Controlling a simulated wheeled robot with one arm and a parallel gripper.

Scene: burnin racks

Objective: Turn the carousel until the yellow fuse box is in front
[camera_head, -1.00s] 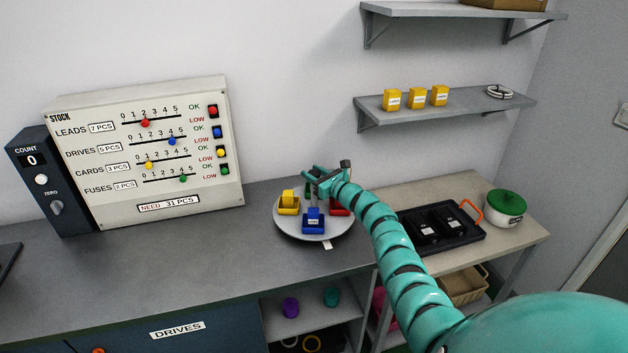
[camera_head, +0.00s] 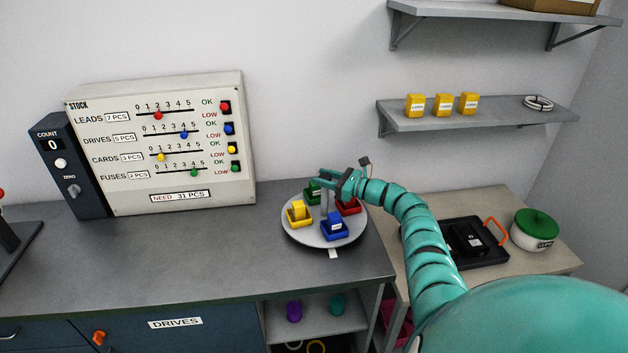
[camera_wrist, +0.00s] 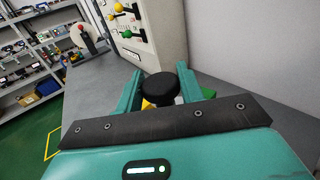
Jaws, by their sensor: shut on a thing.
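The carousel (camera_head: 312,236) is a round light-grey turntable on the grey counter. It carries a yellow box (camera_head: 299,214) at its left front, a blue box (camera_head: 334,229) at its front slightly right, a red box (camera_head: 348,207) at the right and a green box (camera_head: 313,194) at the back left. A small white tab (camera_head: 333,254) shows at its front edge. My gripper (camera_head: 337,180) is above the carousel's middle, over a grey post. In the wrist view my gripper (camera_wrist: 160,88) is shut on a round black knob (camera_wrist: 160,85), with yellow partly hidden beneath.
The stock panel (camera_head: 165,145) and count box (camera_head: 68,165) stand left behind the carousel. A black tray (camera_head: 440,255) and a green-lidded pot (camera_head: 537,230) are on the side table. A shelf (camera_head: 480,119) hangs above. The counter left of the carousel is clear.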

Requirements:
Print out the lines exactly, skipping any picture.

Answer to the task:
Controlling a simulated wheeled robot with one arm and a parallel gripper.

Scene: burnin racks

Objective: Turn the carousel until the yellow fuse box is in front
[camera_head, -1.00s] 
[camera_head, +0.00s] 
[camera_wrist, +0.00s] 
Jaws, by their sensor: shut on a thing.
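The carousel (camera_head: 312,236) is a round light-grey turntable on the grey counter. It carries a yellow box (camera_head: 299,214) at its left front, a blue box (camera_head: 334,229) at its front slightly right, a red box (camera_head: 348,207) at the right and a green box (camera_head: 313,194) at the back left. A small white tab (camera_head: 333,254) shows at its front edge. My gripper (camera_head: 337,180) is above the carousel's middle, over a grey post. In the wrist view my gripper (camera_wrist: 160,88) is shut on a round black knob (camera_wrist: 160,85), with yellow partly hidden beneath.
The stock panel (camera_head: 165,145) and count box (camera_head: 68,165) stand left behind the carousel. A black tray (camera_head: 440,255) and a green-lidded pot (camera_head: 537,230) are on the side table. A shelf (camera_head: 480,119) hangs above. The counter left of the carousel is clear.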

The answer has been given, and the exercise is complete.